Take the CRiT Awards. They speak a lot about inclusion and diversity, which I support wholeheartedly. (Not that I seem to ever get seen as such due to outward appearances.) But as someone who’s been blogging regularly about TTRPGs since 2022, I’ve never once felt seen by that circle. Not once.
I get that I’m not their target demographic. I’m an older white guy with a beard talking about non-Dungeons & Dragons or non-Daggerheart TTRPGs. But when inclusion feels like it excludes people like me, it’s hard not to notice.
I’m not mad. (Okay, maybe a little but that’s a topic for another time.) I’m mostly just wondering what it takes to get noticed in this space if you’re not already part of the “in” crowd. I don’t want an award, but it sure would be nice to get noticed for something positive. It’s kinda like working for a boss on a “team” that never notices anything you do.
This Isn’t About Awards
This isn’t sour grapes about an award. It’s a gut-check moment. A reminder that despite all the hashtags and mission statements, the TTRPG scene, like so many scenes, is fragmented. I’m not going to talk about virtue signalling. This isn’t political or religious, either. But by golly if you say you believe in diversity and inclusion, kindly be prepared to back it up.
It’s also not based on greed.
And no, before anyone says it: this isn’t about chasing dollars. Would I like to be earning money from my blog or YouTube channel? Of course. I’d love for my creative efforts to support my family and help upgrade my gear. That’s not a crime, and it’s not grifting. But truthfully? If I were in this just for the money, I’d have quit already. (Like yesterday.)
The sad reality is a lot of folks in the online TTRPG scene are chasing clout, sponsors, and sweet ad revenue. That’s fine. No judgment. But it’s not my path.
I create because I love the hobby. I share because I want to connect with like-minded players, Game Masters, and dreamers. If I ever land a sponsor, awesome. But I’m not building my content around that. I’m building it around heart, hope, and honesty.
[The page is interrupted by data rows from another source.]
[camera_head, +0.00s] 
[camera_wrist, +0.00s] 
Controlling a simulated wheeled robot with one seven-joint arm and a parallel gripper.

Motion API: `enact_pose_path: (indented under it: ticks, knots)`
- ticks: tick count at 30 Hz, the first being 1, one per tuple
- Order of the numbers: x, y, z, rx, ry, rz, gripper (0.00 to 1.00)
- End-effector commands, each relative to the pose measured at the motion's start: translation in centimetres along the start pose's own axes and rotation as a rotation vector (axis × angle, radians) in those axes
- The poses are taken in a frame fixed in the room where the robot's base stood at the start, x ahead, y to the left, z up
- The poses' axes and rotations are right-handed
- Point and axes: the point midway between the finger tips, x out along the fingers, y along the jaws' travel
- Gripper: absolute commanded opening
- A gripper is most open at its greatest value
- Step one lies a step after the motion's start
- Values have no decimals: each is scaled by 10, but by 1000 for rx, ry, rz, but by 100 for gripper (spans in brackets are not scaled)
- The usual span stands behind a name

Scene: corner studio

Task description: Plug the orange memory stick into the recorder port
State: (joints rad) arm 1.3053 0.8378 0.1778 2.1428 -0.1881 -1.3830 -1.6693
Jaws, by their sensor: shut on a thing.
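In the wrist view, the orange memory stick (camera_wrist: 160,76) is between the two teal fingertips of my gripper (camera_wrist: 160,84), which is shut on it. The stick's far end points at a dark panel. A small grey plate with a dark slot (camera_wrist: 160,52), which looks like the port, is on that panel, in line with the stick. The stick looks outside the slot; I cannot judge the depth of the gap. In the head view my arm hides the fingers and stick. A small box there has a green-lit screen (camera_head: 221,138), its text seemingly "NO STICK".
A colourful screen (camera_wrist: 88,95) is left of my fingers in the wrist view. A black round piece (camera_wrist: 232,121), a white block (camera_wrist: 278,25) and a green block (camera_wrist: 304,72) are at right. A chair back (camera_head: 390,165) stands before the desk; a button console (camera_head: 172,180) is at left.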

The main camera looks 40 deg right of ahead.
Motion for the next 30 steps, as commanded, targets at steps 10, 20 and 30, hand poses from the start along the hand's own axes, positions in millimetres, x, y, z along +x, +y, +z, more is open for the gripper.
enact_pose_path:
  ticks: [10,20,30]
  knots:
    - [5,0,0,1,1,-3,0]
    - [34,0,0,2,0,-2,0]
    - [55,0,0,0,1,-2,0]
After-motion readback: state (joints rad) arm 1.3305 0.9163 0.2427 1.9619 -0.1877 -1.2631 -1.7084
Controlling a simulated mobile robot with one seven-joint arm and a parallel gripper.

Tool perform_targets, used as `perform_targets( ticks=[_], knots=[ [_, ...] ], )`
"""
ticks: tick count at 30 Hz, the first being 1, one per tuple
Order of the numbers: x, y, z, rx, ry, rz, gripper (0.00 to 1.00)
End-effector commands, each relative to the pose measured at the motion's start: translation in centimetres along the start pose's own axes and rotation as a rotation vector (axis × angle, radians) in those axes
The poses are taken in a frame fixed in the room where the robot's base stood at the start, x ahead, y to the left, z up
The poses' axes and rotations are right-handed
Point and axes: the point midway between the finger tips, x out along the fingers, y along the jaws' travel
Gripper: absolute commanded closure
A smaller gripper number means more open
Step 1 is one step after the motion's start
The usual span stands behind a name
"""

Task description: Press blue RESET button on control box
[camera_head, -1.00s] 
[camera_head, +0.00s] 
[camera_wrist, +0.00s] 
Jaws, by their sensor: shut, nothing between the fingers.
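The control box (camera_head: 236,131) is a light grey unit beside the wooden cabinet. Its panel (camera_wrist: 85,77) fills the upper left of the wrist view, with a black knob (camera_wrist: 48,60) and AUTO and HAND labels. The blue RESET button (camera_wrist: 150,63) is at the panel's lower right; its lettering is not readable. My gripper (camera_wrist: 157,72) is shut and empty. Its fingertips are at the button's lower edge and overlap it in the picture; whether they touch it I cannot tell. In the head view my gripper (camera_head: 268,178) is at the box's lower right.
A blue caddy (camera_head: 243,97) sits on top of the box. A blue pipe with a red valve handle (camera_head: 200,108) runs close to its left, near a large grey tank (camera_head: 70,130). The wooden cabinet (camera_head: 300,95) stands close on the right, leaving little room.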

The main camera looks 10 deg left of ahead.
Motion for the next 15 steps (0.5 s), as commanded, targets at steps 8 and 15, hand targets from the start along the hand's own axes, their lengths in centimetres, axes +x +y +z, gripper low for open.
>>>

I would like to talk for a moment about something that’s been weighing on me.
I’m not a well-known DungeonTuber (yet.) My YouTube channel is growing, but slowly. Really slowly. As we have discussed before, it’s not lost on me that the deck sometimes feels stacked against old white guys with neck-length beards. That’s not self-pity. It’s just something I’ve noticed. There’s a certain demographic that soars in the TTRPG YouTube space, and it has a lot to do with Dungeons & Dragons (or Daggerheart these days,) as well as a certain age, gender, political worldview, etc.

This whole idea of a “TTRPG community” seems more like a disconnected jumble of competing subgroups and niche cliques rather than a shared table especially on YouTube/social media. Everyone wants to be king of their own tiny hill, and not many people are looking to welcome others into their kingdom. Even the people who say they’re being inclusive maybe need to check themselves at times.
Here’s the thing that gets me. The YouTube gurus, who I still check in with from time to time, always preach about “building a community,” or “finding your audience.” In the spiritual space, we used to call it “finding your tribe.” I’ll be honest with you: the people I’ve found so far in the TTRPG space, with a few heartfelt exceptions, don’t seem very tribal (toward me.) And frankly, it’s not very welcoming either.
Still, I’m not giving up. Because somewhere, there’s a space where my voice matters. Where my weird blend of humor, personal history, and heartfelt takes actually connects. I plan to find it, or build it myself.

Hey, if you’re an older gamer, a scrappy dreamer, or just someone looking for honest-to-goodness joy in the TTRPG hobby, pull up a chair. There’s room at my table.
I still believe. I believe there’s a corner of this vast hobby for voices like mine. And if there’s not? Then maybe I just need to keep carving one out. That’s what we old-school gamers do, after all; we build things ourselves when no one hands it to us.
Thanks again for listening on tough days like this one. And thank you to my silent partner and editor for always being here to help.
Thank you for being here with me today. I appreciate you. Keep it real, but please strive for positivity, too. Please embrace the things that bring you the most joy in your life.